Depending on where you stand on the sci-fi spectrum, humanity is either bound for a glorious Star Trek-ian future of gleaming cities, equity for all and peace throughout the galaxy, or it’s doomed for a gritty Blade Runner-esque world where cities lies in filthy ruin, climate change has run amuck and possibly a stray zombie or two is shambling throughout the landscape.
What isn’t always given a lot of attention is the middle road where human civilisation acts pretty as it always has with all the Machiavellian maneuvres and rampant self-interest that define us as a species but with slick technological updates and an odd penchant for androgynous fashions.
syfy’s latest space epic, The Expanse, based on the books of James S. A. Corey, firmly occupies that latter space, in a galaxy where humanity has colonised Mars and the inner planets and mines dwarf planets like Ceres that sit in the asteroid belt between Mars and Jupiter.

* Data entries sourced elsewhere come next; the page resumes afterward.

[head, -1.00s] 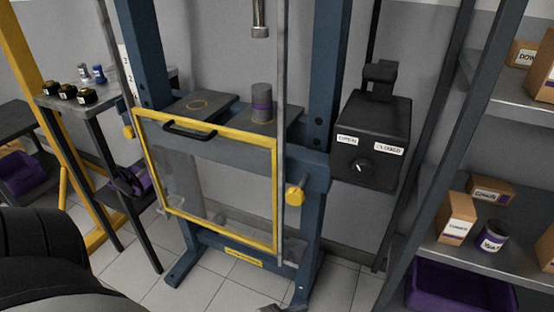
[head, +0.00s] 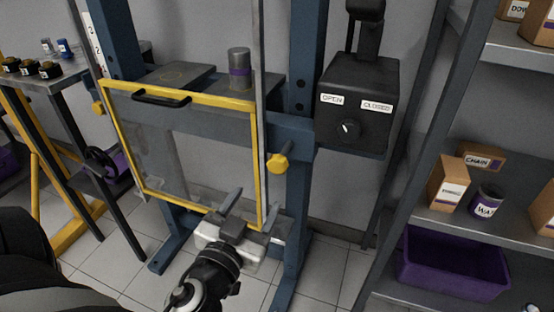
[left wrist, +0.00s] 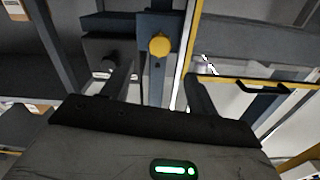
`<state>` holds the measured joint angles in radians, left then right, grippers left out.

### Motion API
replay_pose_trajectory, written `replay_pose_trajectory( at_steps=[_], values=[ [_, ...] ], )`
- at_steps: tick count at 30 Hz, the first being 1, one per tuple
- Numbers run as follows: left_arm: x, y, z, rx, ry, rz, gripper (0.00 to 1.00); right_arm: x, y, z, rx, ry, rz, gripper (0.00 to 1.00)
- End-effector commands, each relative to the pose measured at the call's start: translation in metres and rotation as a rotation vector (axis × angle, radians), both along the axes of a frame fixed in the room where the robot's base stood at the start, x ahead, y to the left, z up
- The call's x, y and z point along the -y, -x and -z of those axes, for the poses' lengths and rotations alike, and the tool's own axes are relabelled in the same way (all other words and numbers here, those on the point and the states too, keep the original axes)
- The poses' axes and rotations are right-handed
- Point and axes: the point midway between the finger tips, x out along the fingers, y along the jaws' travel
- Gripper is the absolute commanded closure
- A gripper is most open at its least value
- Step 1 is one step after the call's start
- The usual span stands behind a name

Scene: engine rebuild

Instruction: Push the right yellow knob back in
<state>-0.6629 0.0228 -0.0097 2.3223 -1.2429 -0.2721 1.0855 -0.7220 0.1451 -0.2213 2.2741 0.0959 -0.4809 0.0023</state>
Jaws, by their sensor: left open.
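The right yellow knob (head: 278,163) sits on the blue press frame, just right of the yellow-edged clear guard (head: 187,97). How far it stands out is hard to tell. My left gripper (head: 255,202) is open and empty, below the knob and in front of the guard's lower right corner, apart from the knob. In the left wrist view the yellow knob (left wrist: 160,44) shows beyond the gap between my open left fingers (left wrist: 160,88). My right gripper is not in view.
A black control box (head: 357,105) with OPEN and CLOSED labels is right of the knob. A grey cylinder (head: 239,70) stands on the press bed behind the guard. A second yellow knob (head: 98,107) is at the guard's left. Shelves (head: 460,218) with boxes stand at right.

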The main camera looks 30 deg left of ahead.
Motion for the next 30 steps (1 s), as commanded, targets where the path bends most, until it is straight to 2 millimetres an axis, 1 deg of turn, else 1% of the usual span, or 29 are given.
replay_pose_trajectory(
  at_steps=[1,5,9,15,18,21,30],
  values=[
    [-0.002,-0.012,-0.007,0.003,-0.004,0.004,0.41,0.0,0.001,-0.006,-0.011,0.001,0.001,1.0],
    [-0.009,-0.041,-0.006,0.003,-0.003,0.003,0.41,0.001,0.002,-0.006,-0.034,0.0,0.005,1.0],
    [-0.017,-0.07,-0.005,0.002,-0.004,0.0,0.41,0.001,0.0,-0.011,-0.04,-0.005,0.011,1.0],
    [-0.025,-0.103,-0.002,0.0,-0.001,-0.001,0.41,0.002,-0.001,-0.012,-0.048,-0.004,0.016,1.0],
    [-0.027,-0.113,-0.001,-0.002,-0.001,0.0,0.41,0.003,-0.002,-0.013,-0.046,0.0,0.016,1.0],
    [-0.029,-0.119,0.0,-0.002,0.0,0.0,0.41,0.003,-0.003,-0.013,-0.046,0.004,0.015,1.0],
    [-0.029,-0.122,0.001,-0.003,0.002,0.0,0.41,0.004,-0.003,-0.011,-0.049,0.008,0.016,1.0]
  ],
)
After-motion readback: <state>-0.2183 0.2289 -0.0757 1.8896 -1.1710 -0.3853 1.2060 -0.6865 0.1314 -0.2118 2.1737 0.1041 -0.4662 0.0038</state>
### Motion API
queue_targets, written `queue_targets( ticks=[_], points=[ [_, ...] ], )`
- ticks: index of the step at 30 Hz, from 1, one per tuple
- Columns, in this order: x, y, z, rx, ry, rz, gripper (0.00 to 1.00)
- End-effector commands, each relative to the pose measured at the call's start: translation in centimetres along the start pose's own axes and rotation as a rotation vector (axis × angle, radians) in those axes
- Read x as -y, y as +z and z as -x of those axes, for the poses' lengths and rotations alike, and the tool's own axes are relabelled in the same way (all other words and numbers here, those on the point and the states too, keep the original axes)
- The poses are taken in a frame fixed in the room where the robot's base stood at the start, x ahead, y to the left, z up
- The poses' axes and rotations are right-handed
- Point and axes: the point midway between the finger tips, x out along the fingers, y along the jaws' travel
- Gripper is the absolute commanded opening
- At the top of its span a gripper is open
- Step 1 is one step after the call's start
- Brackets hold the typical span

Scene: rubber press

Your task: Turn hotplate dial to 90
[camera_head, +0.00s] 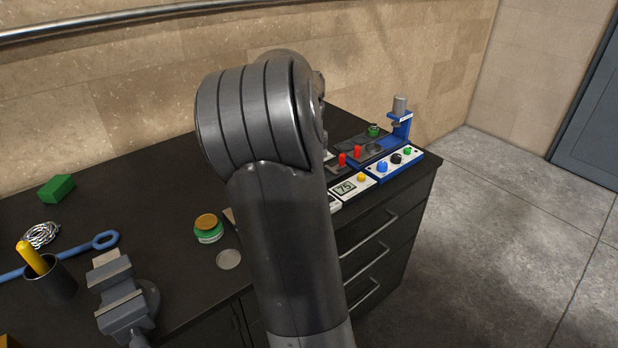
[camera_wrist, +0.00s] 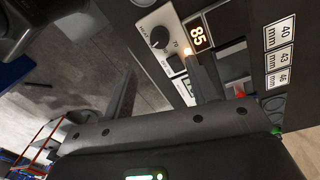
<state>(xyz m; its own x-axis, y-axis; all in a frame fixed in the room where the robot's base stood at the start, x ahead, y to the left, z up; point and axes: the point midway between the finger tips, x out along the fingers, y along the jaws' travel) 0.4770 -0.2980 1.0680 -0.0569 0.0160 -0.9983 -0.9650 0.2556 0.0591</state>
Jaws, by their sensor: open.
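In the wrist view the hotplate dial (camera_wrist: 160,38) is a round black knob on a white panel (camera_wrist: 149,22). Small printed marks surround it. Beside it a dark display (camera_wrist: 198,36) shows 85 in orange digits, and a small orange lamp (camera_wrist: 188,51) glows. My gripper (camera_wrist: 163,72) is open, its two dark fingers spread and pointing toward the panel. The dial lies beyond the fingertips, apart from them as far as I can tell. In the head view my arm hides the gripper and the dial.
The wrist view shows size labels (camera_wrist: 279,57) and a red handle (camera_wrist: 240,95). In the head view a blue press (camera_head: 402,122), a white box with a display (camera_head: 345,188) and yellow button, a green jar (camera_head: 208,234) and a vise (camera_head: 122,300) stand on the dark bench.

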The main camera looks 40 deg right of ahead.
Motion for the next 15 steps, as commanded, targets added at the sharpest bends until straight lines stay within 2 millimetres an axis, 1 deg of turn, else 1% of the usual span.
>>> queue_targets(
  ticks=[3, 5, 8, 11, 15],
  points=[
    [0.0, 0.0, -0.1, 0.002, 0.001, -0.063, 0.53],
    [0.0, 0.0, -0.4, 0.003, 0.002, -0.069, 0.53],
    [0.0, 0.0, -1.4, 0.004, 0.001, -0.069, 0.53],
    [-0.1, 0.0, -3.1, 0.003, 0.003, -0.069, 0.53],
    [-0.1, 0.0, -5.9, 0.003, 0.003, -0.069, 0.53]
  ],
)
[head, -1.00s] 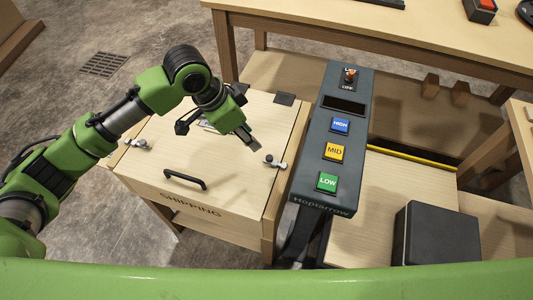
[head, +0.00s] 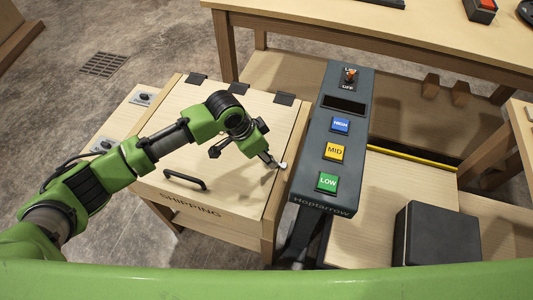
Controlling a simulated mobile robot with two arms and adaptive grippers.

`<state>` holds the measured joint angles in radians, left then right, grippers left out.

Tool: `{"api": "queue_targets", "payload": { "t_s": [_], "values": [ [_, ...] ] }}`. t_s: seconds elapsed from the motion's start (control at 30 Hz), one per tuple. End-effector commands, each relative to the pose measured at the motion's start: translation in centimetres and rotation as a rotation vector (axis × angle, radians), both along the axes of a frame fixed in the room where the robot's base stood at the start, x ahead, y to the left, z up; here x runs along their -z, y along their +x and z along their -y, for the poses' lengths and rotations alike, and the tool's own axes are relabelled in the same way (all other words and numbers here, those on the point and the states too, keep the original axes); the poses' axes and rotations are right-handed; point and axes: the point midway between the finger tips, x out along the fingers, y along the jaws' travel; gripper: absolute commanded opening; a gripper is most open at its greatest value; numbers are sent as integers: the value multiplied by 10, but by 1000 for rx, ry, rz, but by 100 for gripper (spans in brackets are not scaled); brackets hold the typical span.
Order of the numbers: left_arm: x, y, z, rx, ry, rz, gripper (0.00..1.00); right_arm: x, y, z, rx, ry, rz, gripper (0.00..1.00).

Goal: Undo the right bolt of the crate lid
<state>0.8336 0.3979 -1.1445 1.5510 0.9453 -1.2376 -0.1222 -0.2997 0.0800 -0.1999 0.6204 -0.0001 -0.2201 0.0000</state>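The crate (head: 190,211), marked SHIPPING, has a pale wooden lid (head: 175,110) that is down, with a black handle (head: 186,179) near its front edge. The right bolt (head: 283,165) is a small metal piece at the lid's right edge, partly covered by my gripper. My left gripper (head: 273,162) points right and down, with its fingertips at the bolt. I cannot tell whether they touch it or are shut on it. My left arm covers the place of the left bolt. My right gripper is not in view.
A dark console (head: 332,140) with HIGH, MID and LOW buttons and a switch on top stands close to the crate's right. A black box (head: 437,235) is at the lower right. A long wooden table (head: 400,32) runs along the back.

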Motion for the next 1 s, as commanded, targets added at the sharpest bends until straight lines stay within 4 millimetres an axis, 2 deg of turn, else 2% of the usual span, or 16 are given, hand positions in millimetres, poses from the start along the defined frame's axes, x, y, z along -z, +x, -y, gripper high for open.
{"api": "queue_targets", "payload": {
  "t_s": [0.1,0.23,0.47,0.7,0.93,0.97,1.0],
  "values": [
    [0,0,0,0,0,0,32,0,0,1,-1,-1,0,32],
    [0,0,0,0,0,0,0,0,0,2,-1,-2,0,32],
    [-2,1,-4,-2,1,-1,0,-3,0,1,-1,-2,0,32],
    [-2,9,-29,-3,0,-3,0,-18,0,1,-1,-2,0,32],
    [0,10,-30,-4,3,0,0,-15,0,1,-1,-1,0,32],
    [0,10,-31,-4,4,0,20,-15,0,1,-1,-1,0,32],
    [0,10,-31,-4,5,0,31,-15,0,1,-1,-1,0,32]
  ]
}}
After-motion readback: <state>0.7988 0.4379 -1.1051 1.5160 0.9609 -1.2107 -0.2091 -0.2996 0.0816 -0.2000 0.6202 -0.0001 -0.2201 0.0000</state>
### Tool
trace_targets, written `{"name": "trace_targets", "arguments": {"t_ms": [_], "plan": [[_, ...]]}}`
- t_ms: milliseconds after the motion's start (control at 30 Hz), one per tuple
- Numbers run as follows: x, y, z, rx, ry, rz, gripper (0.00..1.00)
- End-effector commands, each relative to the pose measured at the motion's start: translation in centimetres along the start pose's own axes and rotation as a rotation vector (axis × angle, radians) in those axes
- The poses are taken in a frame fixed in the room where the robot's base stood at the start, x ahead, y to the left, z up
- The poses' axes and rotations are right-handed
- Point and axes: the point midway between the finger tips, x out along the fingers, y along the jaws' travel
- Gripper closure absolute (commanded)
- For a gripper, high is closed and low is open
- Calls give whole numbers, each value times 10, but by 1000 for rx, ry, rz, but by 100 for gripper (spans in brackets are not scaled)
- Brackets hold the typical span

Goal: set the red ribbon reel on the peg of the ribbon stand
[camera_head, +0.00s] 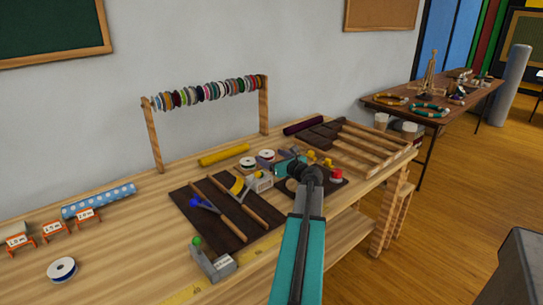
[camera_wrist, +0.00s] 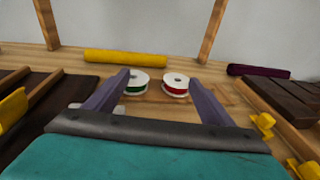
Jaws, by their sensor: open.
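The red ribbon reel (camera_wrist: 175,84), white-flanged with red ribbon, lies flat on the table in the wrist view, towards the right finger. A similar green ribbon reel (camera_wrist: 135,82) lies to its left, partly behind the left finger. In the head view the red reel (camera_head: 266,155) lies just beyond my gripper (camera_head: 279,160). My gripper (camera_wrist: 158,80) is open and empty; both reels show between or beyond its fingers. A rack of many coloured reels on a rod (camera_head: 264,105) stands behind. I cannot clearly make out a separate ribbon stand's peg.
A yellow roll (camera_head: 224,155) lies behind the reels. A dark board with tools (camera_head: 213,230) is left of my gripper, a slatted wooden rack (camera_head: 365,150) right. A blue reel (camera_head: 62,270) lies front left, near small number signs (camera_head: 54,228).

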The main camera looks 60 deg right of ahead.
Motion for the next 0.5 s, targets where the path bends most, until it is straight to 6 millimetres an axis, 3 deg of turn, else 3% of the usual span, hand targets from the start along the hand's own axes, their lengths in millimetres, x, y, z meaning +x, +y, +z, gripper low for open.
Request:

Much as the Earth today is split between nation/states and a host of other commercial, political and religious interests, so this brave new world of solar system settlement is riven by rivalries between a UN-controlled Earth, an independent militarily-powerful Mars and the Belters, who occupy the main space stations and settlements littering the belt.
There is peace yes but it is fractious, and barely in place, one match strike away from igniting into a system-wide conflagration.
So pretty much 21st century business-as-usual but with 23rd century spaceships, gleaming cities and space stations orbiting any planetary object with any mining value of any kind.
Into this powder keg situation come two very people, an ice freighter officer Jim “James” Holden (Steven Strait) who learns firsthand when his ship the Canterbury is blown to kingdom come that there are machinations in place that could well spell the end of any peace, tenuous though it may be, and disillusioned, barely-high functioning alcoholic Detective Joe Miller (Thomas Jane) who finds out fairly quickly that a simply case to find a missing woman, Julie Mao (Florence Faivre) is far deadlier and loaded with catastrophic consequence than he could have ever imagined.
The solar system is about to become to become a far more unfriendly place, and these two men, and millions of other vulnerable souls, are sitting right in the firing line.
It’s quite the premise and Mark Fergus and Hawk Ostby, who adapted the books for television have done a masterful job of bringing a dense though accessible space opera series to the small screen with its soul intact and the premise very much well-utilised.
What we are presented with in The Expanse, which comes with an initial 10-episode season to be followed by a longer 13 episode tranche in early 2017 – there are five very thick books in the series and counting so there’s no shortage of source material to support the TV series – is a gritty world where humanity has not learnt the lessons of the past and slowly but surely walks towards the precipice of war and destruction once again.
Where the series excels is letting this all unfold with the same languor and intrigue as the books themselves.
Sure quite a bit of the detail is edited since adapting the books chapter for chapter would require far more televisual time than anyone has really got, but the essence of the books remain even as new characters are added and a different slant on proceedings is provided by events on Earth that aren’t given as much of a voice as in the book.
Even with all these necessary changes, the pace remains relaxed but purposeful with events not sped up and the drums of war beating slowly and surely out of the earshot of most of the characters.
The world-building is impressive, too.
Within the first episode we gain a strong sense of what life is like on Ceres Station with its water shortages and social stratification, and in the Belt generally and how the people who live a precarious existence far from their ancestral home feel aggrieved and hard done by, all their hard work simply going to line the pockets of corporate interests on Earth in the main.
Earth is shown too as a largely prosperous world but one where the same old political dynamics of centuries past play out albeit on a vast solar system tableau.
Key to all this world-building and creating a sense that we are in the future that is still blemished by the same old human fallibilities is the CGI which is thankfully top notch, executed in a way that shows like Dark Matter can only dream about.
This attention to special effects detail is very much in keeping with the overall look and feel of the show which has gone to a great deal of trouble to craft taut, well-told episodic stories, cast people with the acting chops to bring them to life in a believable fashion and hew close to the source material without feeling utterly beholding to it.
If you like your TV space opera, big, epic and yet quietly intriguing then The Expanse will suit down too-much-gravity-for-Belters ground, a gloriously well realised adaptation that reminds us at every turn that the more things change in the future, the more they, and humanity, will stay very much the same.